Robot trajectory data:
#####

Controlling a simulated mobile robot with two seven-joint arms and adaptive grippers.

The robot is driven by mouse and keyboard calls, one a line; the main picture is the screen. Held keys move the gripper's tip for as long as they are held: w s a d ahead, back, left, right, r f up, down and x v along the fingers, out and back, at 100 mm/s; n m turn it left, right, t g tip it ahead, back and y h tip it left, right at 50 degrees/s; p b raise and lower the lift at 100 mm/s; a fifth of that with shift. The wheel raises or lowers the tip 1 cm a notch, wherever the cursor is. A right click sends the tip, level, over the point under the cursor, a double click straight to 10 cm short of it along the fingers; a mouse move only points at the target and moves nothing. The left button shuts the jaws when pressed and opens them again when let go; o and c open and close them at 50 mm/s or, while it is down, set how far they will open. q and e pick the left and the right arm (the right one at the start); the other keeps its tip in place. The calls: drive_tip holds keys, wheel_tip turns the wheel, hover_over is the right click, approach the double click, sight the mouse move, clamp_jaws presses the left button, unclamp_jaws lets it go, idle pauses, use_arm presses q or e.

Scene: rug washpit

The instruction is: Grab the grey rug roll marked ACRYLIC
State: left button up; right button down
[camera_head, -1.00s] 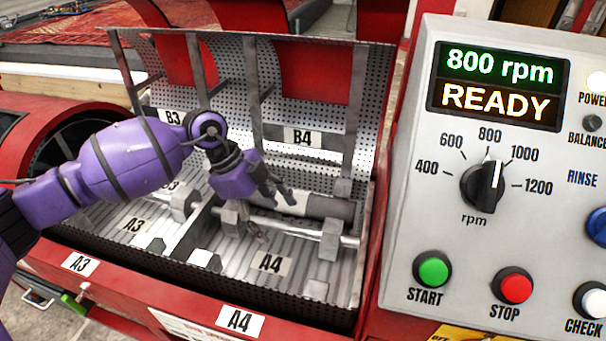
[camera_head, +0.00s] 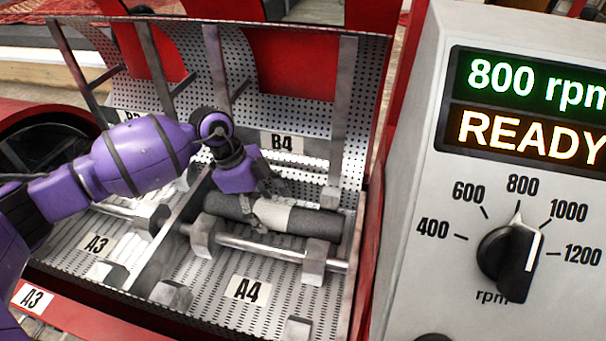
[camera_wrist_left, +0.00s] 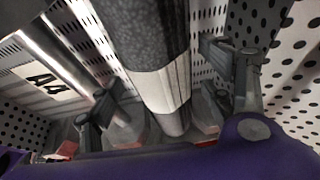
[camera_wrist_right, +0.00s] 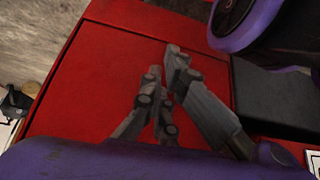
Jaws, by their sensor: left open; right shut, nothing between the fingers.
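A grey rug roll (camera_head: 315,222) with a pale band lies in the perforated metal bin, behind a metal bar in the A4/B4 bay. I cannot read any marking on the band. My left gripper (camera_head: 262,207) is at the roll, near the band, its fingers partly hiding it. In the left wrist view the roll (camera_wrist_left: 152,35) runs between the spread fingers of my left gripper (camera_wrist_left: 165,100), one on each side; I cannot tell whether they touch it. My right gripper (camera_wrist_right: 165,65) is shut and empty over a red surface; it is outside the head view.
A metal bar (camera_head: 265,245) on blocks runs in front of the roll. A divider (camera_head: 160,255) separates the A3 bay on the left. The B4 label (camera_head: 282,144) is on the back wall, the A4 label (camera_head: 247,289) on the floor. A control panel (camera_head: 480,60) stands at the right.

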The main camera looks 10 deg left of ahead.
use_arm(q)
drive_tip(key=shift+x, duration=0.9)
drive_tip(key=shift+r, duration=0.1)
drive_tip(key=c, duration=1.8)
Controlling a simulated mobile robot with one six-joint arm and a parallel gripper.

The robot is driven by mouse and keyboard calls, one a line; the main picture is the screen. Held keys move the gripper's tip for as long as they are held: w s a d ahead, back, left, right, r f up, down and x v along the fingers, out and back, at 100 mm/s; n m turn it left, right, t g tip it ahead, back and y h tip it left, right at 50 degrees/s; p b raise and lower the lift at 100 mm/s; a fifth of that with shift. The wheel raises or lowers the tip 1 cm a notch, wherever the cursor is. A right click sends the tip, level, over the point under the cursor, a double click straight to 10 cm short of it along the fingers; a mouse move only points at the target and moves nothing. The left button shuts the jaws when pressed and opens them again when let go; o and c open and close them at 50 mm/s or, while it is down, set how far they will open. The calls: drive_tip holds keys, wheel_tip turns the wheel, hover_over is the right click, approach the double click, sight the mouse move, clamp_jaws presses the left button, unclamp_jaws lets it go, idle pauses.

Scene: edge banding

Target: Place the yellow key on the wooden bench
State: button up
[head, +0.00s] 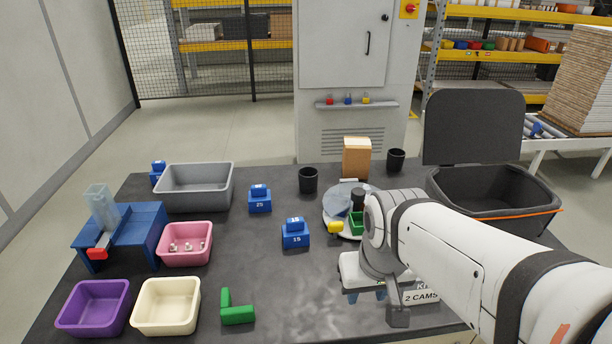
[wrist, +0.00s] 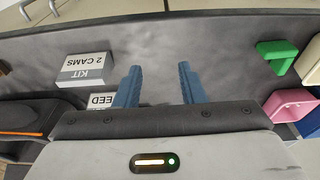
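A small yellow piece (head: 366,99) stands on the narrow shelf of the grey cabinet, right of a blue and a red one; it is too small to tell if it is a key. Another yellow piece (head: 335,227) is by the turntable's left edge, its shape unclear. I see no clearly wooden bench; the worktable (head: 270,285) has a dark grey top. My gripper (head: 367,295) is over the table's front right part. In the wrist view my gripper (wrist: 158,85) is open, with nothing between its blue fingers.
Blue weights (head: 295,238), a green L-shaped block (head: 237,315), bins, black cups (head: 308,180) and a blue fixture (head: 150,225) stand around. A kit label block (wrist: 86,70) is left of the fingers. The table's front middle is clear.

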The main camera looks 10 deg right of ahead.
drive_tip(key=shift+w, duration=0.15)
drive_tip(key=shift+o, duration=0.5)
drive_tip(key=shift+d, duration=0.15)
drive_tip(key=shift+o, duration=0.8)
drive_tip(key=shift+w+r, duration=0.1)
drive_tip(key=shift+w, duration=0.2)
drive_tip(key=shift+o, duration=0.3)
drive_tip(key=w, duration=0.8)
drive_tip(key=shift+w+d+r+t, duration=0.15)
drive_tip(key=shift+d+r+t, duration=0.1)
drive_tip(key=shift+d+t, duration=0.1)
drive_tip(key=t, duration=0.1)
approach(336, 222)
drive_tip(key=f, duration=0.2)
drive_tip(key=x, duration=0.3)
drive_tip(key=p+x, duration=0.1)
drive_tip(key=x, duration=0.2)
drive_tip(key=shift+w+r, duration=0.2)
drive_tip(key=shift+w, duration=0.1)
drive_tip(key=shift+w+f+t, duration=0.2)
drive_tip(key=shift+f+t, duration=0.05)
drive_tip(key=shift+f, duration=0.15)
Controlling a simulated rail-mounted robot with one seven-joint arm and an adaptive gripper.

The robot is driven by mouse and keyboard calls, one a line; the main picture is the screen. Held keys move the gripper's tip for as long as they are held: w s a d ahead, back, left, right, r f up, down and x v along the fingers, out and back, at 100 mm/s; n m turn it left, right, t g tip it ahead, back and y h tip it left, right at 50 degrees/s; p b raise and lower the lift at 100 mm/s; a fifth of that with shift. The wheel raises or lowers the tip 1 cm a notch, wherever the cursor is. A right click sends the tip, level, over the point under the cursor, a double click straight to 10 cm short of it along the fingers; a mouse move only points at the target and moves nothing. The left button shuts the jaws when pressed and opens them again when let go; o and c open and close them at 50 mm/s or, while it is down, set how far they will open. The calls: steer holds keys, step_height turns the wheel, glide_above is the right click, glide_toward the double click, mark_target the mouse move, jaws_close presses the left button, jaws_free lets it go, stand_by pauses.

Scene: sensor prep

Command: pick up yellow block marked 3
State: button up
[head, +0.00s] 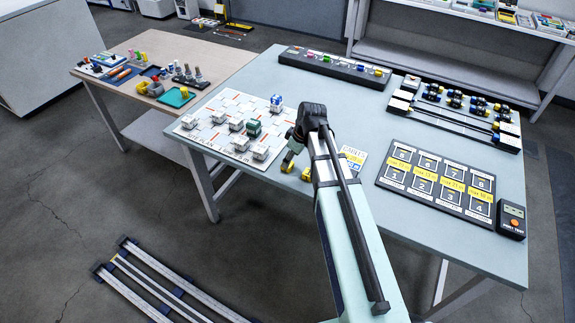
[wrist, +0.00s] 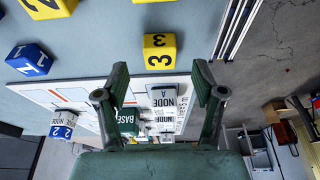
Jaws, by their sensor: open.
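The yellow block marked 3 (wrist: 160,51) lies on the table in the wrist view, with its black 3 facing the camera. It is just beyond and between the fingertips of my gripper (wrist: 162,82), which is open and empty. A clear gap shows on both sides of the block, and no finger touches it. In the head view my gripper (head: 292,156) hangs low over the table by the board's right edge. A yellow block (head: 287,168) sits close under it, its digit too small to read there.
Another yellow block marked 2 (wrist: 48,7) and a blue block marked 1 (wrist: 30,59) lie nearby. The white board (head: 216,126) with several node modules is beside the gripper. A numbered black tray (head: 381,183) and a meter (head: 511,221) are at the right.

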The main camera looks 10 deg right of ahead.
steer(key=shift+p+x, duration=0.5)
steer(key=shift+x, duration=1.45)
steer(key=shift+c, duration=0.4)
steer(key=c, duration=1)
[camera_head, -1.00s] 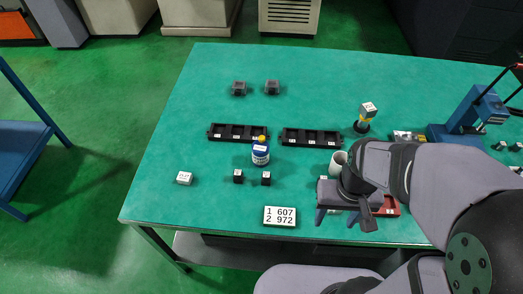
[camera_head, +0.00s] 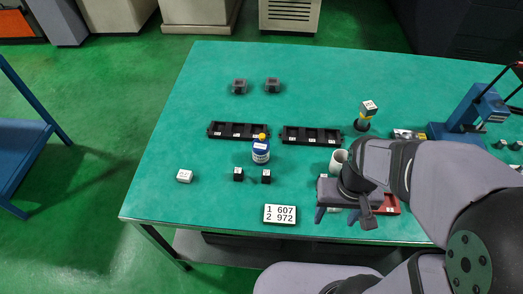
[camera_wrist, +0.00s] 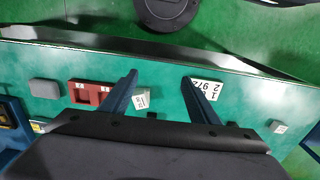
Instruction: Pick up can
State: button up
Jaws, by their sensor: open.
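The likely can is a blue and white container (camera_head: 261,152) with a yellow cap. It stands upright on the green table in front of the gap between two black racks. My gripper (camera_head: 342,216) is open near the table's front edge, to the right of the can and nearer the front. In the wrist view my gripper's two blue fingers (camera_wrist: 160,78) are spread apart. A small white labelled block (camera_wrist: 141,99) shows close to one finger. The can is not clearly visible in the wrist view.
A white cup (camera_head: 337,161) stands just behind my gripper, and a red tray (camera_head: 389,206) lies to its right. Black racks (camera_head: 237,131) (camera_head: 312,137) lie behind the can. Two small black blocks (camera_head: 238,174) (camera_head: 266,177) and a number plate (camera_head: 280,214) lie in front. The table's left is mostly clear.

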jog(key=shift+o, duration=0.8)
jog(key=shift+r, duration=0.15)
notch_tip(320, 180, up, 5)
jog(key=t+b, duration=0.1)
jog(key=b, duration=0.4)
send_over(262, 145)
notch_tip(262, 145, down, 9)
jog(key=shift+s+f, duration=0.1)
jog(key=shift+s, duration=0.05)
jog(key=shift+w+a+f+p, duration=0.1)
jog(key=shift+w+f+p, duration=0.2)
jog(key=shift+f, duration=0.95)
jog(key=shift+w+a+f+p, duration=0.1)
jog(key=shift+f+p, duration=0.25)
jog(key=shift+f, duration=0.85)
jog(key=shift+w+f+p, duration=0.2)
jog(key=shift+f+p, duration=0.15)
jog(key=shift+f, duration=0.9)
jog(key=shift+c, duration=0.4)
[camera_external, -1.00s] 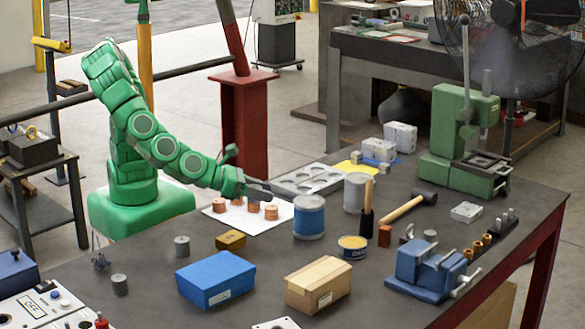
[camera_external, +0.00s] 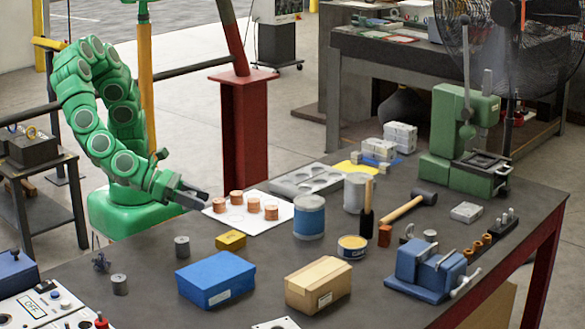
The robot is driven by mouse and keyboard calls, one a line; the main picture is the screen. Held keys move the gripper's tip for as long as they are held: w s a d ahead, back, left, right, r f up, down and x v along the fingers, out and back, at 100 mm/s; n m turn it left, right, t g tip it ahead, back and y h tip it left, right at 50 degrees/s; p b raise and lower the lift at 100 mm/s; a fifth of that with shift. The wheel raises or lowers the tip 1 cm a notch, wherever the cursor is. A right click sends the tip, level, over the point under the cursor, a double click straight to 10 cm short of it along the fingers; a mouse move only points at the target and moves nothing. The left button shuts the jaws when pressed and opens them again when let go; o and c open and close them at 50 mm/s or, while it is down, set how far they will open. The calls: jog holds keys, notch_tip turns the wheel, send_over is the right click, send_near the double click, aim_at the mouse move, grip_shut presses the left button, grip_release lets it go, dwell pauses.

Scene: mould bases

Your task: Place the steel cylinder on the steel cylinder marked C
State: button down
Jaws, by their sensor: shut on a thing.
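My gripper (camera_external: 197,198) is over the left edge of the white sheet. Its dark fingers are shut on a thing that I cannot make out; the fingers hide it. One grey steel cylinder (camera_external: 181,246) stands upright on the dark table, in front of the gripper and slightly left. Another steel cylinder (camera_external: 119,284) stands upright nearer the front left. Both are apart from my gripper. Any letters on them are too small to read, so I cannot tell which is marked C.
Several copper cylinders stand on the white sheet (camera_external: 237,219). A brass block (camera_external: 231,240), a blue box (camera_external: 216,279), a cardboard box (camera_external: 318,285) and a blue can (camera_external: 309,217) stand nearby. The table between the two steel cylinders is clear.

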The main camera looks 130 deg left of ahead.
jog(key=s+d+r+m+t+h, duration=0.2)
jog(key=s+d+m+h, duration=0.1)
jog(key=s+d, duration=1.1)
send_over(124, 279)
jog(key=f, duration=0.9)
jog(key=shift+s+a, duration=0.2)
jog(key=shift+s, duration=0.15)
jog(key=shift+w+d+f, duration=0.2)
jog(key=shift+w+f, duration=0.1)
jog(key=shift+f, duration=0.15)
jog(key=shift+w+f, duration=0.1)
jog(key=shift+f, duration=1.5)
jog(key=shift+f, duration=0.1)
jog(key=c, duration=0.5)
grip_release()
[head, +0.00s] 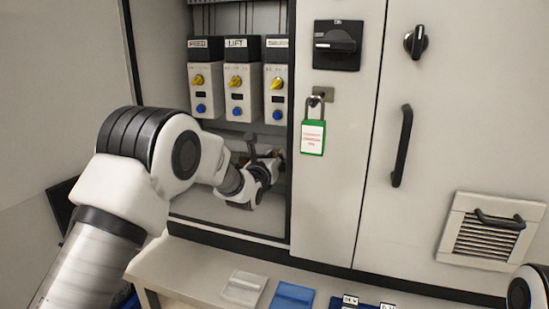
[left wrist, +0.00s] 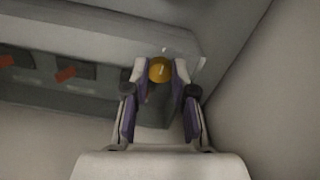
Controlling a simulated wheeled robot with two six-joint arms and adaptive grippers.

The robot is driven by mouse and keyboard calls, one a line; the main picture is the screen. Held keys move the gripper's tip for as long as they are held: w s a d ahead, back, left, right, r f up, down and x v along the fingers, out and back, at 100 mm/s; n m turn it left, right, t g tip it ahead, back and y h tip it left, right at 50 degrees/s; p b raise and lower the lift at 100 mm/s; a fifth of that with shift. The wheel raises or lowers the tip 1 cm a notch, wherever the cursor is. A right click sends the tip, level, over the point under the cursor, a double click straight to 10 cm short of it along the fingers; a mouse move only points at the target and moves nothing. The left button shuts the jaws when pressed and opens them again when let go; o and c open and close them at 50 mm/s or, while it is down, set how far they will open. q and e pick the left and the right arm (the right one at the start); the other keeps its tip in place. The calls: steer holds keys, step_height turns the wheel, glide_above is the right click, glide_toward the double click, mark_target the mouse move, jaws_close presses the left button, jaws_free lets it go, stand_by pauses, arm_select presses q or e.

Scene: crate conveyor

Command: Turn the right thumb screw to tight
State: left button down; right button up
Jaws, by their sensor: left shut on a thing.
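A round brass-yellow thumb screw (left wrist: 160,69) shows in the left wrist view near the right end of a pale grey bar. My left gripper (left wrist: 160,74) is shut on it, one fingertip on each side. In the head view my left gripper (head: 270,162) reaches into the open cabinet bay below the control modules. There the fingers and the arm mostly hide the screw. I cannot read from these views how far the screw is turned. My right gripper is not in view.
Several control modules (head: 243,92) with yellow knobs and blue buttons hang above my left gripper. The bay's right edge stands close beside it. A green padlock (head: 313,137) hangs on the door. Grey (head: 244,287) and blue (head: 292,296) items lie on the ledge below.

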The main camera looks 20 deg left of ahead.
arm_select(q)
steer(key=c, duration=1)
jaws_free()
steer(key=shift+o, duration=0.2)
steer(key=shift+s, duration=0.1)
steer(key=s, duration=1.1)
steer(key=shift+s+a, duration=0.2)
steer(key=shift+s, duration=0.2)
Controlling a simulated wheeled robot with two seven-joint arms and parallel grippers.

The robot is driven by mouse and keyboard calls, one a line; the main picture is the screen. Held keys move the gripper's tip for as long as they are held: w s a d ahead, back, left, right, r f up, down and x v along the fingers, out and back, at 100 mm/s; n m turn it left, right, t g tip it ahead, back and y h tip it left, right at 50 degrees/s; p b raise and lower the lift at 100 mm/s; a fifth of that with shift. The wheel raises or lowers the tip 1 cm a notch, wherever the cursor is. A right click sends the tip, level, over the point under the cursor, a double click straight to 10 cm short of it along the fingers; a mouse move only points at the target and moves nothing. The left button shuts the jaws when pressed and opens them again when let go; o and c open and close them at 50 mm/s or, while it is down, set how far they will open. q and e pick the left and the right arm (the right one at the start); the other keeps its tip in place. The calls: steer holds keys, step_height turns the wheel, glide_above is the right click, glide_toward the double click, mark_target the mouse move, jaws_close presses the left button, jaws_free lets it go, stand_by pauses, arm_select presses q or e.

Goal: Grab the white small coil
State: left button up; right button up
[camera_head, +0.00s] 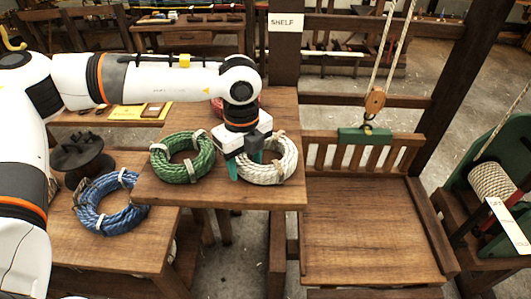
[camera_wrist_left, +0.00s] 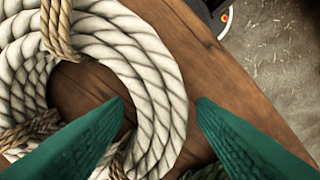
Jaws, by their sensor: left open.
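The small white coil (camera_head: 272,172) lies flat on the wooden table at its right front, bound with tan ties. In the left wrist view the white coil (camera_wrist_left: 140,62) fills the left half. My left gripper (camera_head: 250,168) is over the coil's left part. In the left wrist view its two green fingers (camera_wrist_left: 160,105) are open, one tip over the coil's open middle and the other past its outer edge, over bare wood. The coil's strand lies between the fingertips; I cannot tell how far down they reach. My right gripper is not in view.
A green coil (camera_head: 183,158) lies just left of the white one. A blue coil (camera_head: 104,207) and a dark spool (camera_head: 80,155) are on the lower table. A reddish coil (camera_head: 217,106) is partly hidden behind my arm. A slatted wooden seat (camera_head: 370,225) stands right.

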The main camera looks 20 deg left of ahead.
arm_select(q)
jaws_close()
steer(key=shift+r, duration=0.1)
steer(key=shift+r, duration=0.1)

#####

§ TASK INSTRUCTIONS
Write out, exactly as they stand, the lines from the one containing "Scene: crate conveyor" through the one containing "Controlling a simulated wheeled robot with two seven-joint", both ends included.

§ TASK OUTPUT
Scene: crate conveyor

Command: Turn the right thumb screw to tight
State: left button down; right button up
Jaws, by their sensor: left shut on a thing.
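A round brass-yellow thumb screw (left wrist: 160,69) shows in the left wrist view near the right end of a pale grey bar. My left gripper (left wrist: 160,74) is shut on it, one fingertip on each side. In the head view my left gripper (head: 270,162) reaches into the open cabinet bay below the control modules. There the fingers and the arm mostly hide the screw. I cannot read from these views how far the screw is turned. My right gripper is not in view.
Several control modules (head: 243,92) with yellow knobs and blue buttons hang above my left gripper. The bay's right edge stands close beside it. A green padlock (head: 313,137) hangs on the door. Grey (head: 244,287) and blue (head: 292,296) items lie on the ledge below.

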The main camera looks 20 deg left of ahead.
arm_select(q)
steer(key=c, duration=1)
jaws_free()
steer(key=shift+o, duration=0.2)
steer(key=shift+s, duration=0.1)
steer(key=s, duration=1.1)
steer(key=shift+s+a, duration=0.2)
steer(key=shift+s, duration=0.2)
Controlling a simulated wheeled robot with two seven-joint arms and parallel grippers.

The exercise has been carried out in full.